Cloud-Radiative Effects on the Coastal Diurnal Cycle Over the Maritime Continent

The diurnal cycle is one of the predominant components of atmospheric variations, yet the latest global circulation models continue to struggle with accurately representing the timing and strength of peak diurnal rainfall over land and ocean. Clouds alter how radiation is distributed throughout the atmosphere and surface, directly affecting diurnal convective triggering mechanisms. Additionally, results from idealized simulations suggest cloud-radiative effects influence the strength and local circulation of convection over open ocean environments. However, it is not clear how cloud-radiative effects influence coastal convection, specifically their influence on nocturnal offshore propagating convection.

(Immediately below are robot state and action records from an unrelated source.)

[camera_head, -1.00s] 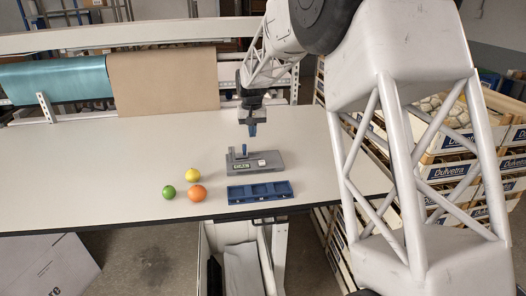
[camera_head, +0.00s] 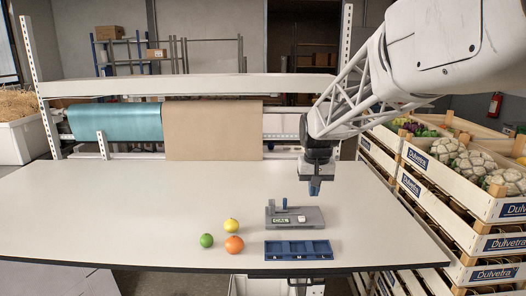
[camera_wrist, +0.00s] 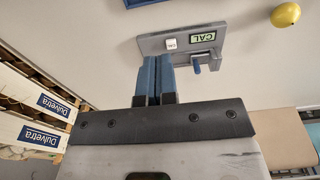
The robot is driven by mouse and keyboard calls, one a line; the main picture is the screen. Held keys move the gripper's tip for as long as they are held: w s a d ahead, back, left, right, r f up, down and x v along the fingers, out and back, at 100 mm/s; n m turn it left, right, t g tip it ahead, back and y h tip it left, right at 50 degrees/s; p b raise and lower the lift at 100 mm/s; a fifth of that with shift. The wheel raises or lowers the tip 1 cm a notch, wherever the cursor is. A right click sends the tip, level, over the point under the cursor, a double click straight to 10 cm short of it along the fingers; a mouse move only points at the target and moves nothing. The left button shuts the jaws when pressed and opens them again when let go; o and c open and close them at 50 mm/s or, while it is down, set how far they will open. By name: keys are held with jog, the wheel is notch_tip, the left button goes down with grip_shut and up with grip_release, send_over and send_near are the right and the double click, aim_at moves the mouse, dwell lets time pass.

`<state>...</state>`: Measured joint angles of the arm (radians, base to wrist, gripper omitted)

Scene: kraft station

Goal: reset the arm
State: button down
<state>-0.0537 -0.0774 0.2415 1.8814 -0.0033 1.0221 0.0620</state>
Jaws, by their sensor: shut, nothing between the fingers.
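My gripper (camera_head: 315,188) is shut and empty, its blue fingers pointing down above the table, slightly behind and to the right of the grey calibration block. My arm comes in from the upper right in the head view.
A blue tray (camera_head: 298,250) with compartments lies at the table's front edge. A lemon (camera_head: 231,225), a green lime (camera_head: 206,240) and an orange (camera_head: 234,244) sit left of it. Stacked crates (camera_head: 470,190) stand at the right. The table's left half (camera_head: 100,210) is clear.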

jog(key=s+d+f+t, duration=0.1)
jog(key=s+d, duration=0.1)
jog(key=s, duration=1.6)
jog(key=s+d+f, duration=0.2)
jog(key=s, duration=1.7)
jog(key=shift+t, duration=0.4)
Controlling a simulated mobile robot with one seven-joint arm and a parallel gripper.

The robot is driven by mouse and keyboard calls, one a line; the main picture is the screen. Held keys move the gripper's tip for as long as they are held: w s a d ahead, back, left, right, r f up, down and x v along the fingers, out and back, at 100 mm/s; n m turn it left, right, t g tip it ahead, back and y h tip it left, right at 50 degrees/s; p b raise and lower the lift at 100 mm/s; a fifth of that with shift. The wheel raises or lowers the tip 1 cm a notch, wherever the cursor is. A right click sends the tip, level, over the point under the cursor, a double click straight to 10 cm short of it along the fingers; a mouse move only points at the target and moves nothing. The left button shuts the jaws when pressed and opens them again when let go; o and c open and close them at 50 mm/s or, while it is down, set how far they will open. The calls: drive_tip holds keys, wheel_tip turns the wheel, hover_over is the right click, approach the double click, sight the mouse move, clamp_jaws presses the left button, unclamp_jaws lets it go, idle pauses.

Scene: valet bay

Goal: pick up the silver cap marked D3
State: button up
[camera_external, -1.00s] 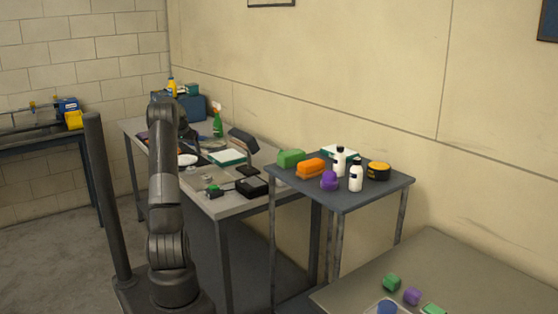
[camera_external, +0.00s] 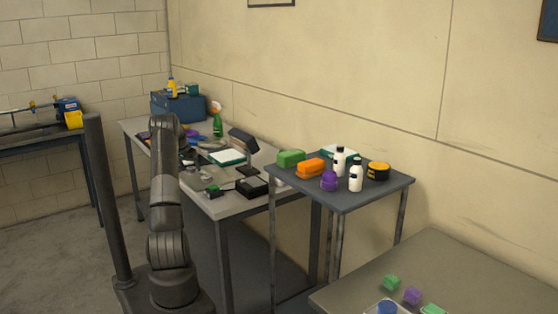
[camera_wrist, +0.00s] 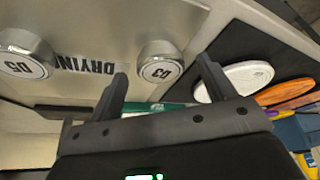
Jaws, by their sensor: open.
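The silver cap marked D3 (camera_wrist: 161,66) is a round metal cap with a pale, labelled top. In the wrist view it appears between the fingertips of my gripper (camera_wrist: 163,70), a short way beyond them. My gripper is open, with one finger on each side of the cap in the picture, and nothing is held. Whether the fingers reach down beside the cap cannot be told. A second silver cap, marked D5 (camera_wrist: 27,60), is to the left. In the external view my arm hides much of this area and the cap markings are too small to read.
The word DRYING (camera_wrist: 85,64) is printed between the caps. A white disc (camera_wrist: 236,80) and an orange oval (camera_wrist: 285,92) lie right of D3 in the wrist view. On the workbench, a black box (camera_external: 251,187) and a green spray bottle (camera_external: 217,122) stand nearby.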

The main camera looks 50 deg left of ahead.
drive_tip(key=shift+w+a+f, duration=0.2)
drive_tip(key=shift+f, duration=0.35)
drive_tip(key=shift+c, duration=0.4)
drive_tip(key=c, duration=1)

This study will employ the Weather Research and Forecasting (WRF) model, a full physics model, to simulate the diurnal cycle over the Maritime Continent, a region where a strong diurnal signal and coastal propagation of convection exists. The 10-day long control simulation during the 2015 Pre-Years of Maritime Continent field campaign shows similar large-scale propagation of convection between the model and observed results, with a positive rain rate bias existing over land. Coastal analysis over the western coast of Sumatra and northern coast of Borneo shows a clear offshore propagation of convection similar to the observed. Offshore propagating days are subjected to additional experimentation, where cloud-radiative effects are turned off before convection is initiated over land (~12 LT); and before convection propagates offshore (~20 LT). These additional experiments will test the sensitivity of off-shore propagation of convection to cloud-radiative interactions, highlighting the importance of cloud-radiative effects on storm structure and strength.